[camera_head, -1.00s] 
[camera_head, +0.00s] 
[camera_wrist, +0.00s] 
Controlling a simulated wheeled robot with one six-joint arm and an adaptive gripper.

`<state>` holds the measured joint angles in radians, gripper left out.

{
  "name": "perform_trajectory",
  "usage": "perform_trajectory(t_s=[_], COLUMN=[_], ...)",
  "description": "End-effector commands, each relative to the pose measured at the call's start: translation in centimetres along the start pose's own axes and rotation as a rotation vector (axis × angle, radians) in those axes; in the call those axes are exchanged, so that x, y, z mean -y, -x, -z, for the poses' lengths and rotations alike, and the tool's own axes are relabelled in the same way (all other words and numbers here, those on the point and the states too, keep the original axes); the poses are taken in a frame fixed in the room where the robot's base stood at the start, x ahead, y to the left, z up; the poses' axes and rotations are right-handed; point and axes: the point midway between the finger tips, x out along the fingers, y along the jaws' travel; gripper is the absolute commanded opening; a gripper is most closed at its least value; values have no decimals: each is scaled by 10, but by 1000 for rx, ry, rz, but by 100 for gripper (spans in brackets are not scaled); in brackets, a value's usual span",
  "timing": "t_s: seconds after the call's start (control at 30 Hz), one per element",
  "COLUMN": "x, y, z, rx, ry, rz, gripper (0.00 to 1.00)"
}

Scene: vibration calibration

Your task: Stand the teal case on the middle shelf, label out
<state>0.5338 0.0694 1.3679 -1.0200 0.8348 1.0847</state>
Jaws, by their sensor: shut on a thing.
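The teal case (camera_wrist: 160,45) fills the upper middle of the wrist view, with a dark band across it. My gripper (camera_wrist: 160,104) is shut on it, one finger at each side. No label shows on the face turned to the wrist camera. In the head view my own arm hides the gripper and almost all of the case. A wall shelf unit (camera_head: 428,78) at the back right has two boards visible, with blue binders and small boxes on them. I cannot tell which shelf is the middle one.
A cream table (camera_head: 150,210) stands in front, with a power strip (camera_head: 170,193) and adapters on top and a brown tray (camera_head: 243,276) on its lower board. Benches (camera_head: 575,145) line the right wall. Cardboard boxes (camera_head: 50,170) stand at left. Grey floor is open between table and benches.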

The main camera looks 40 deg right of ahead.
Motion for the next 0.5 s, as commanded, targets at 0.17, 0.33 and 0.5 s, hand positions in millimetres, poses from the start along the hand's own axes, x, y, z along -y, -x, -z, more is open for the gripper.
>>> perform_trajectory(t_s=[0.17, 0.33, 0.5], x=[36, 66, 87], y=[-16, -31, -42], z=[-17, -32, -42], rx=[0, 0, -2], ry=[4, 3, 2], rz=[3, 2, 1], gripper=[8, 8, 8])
■ ■ ■ ■ ■
Retype the material in full. Each word must match.

THE RESPONSE:
[camera_head, -1.00s] 
[camera_head, +0.00s] 
[camera_wrist, +0.00s] 
Controlling a simulated wheeled robot with one six-joint arm and an adaptive gripper.

`<state>` holds the measured joint angles in radians, gripper left out.

{
  "name": "perform_trajectory",
  "usage": "perform_trajectory(t_s=[_], COLUMN=[_], ...)",
  "description": "End-effector commands, each relative to the pose measured at the call's start: translation in centimetres along the start pose's own axes and rotation as a rotation vector (axis × angle, radians) in those axes; in the call those axes are exchanged, so that x, y, z mean -y, -x, -z, for the poses' lengths and rotations alike, and the tool's own axes are relabelled in the same way (all other words and numbers here, those on the point and the states too, keep the original axes); the poses are taken in a frame fixed in the room where the robot's base stood at the start, x ahead, y to the left, z up; the poses' axes and rotations are right-handed; point and axes: the point midway between the finger tips, x out along the fingers, y along the jaws' travel; gripper is the absolute commanded opening; a gripper is most closed at its least value; values have no decimals: each is scaled by 10, but by 1000 for rx, ry, rz, but by 100 for gripper (spans in brackets are not scaled); in brackets, a value's usual span",
  "timing": "t_s: seconds after the call's start (control at 30 Hz), one per element",
  "COLUMN": "x, y, z, rx, ry, rz, gripper (0.00 to 1.00)"
}

Scene: vibration calibration

Your task: Stand the teal case on the middle shelf, label out
<state>0.5338 0.0694 1.3679 -1.0200 0.8348 1.0847</state>
Jaws, by their sensor: shut on a thing.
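The teal case (camera_wrist: 160,45) fills the upper middle of the wrist view, with a dark band across it. My gripper (camera_wrist: 160,104) is shut on it, one finger at each side. No label shows on the face turned to the wrist camera. In the head view my own arm hides the gripper and almost all of the case. A wall shelf unit (camera_head: 428,78) at the back right has two boards visible, with blue binders and small boxes on them. I cannot tell which shelf is the middle one.
A cream table (camera_head: 150,210) stands in front, with a power strip (camera_head: 170,193) and adapters on top and a brown tray (camera_head: 243,276) on its lower board. Benches (camera_head: 575,145) line the right wall. Cardboard boxes (camera_head: 50,170) stand at left. Grey floor is open between table and benches.

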The main camera looks 40 deg right of ahead.
Motion for the next 0.5 s, as commanded, targets at 0.17, 0.33 and 0.5 s, hand positions in millimetres, poses from the start along the hand's own axes, x, y, z along -y, -x, -z, more is open for the gripper.
>>> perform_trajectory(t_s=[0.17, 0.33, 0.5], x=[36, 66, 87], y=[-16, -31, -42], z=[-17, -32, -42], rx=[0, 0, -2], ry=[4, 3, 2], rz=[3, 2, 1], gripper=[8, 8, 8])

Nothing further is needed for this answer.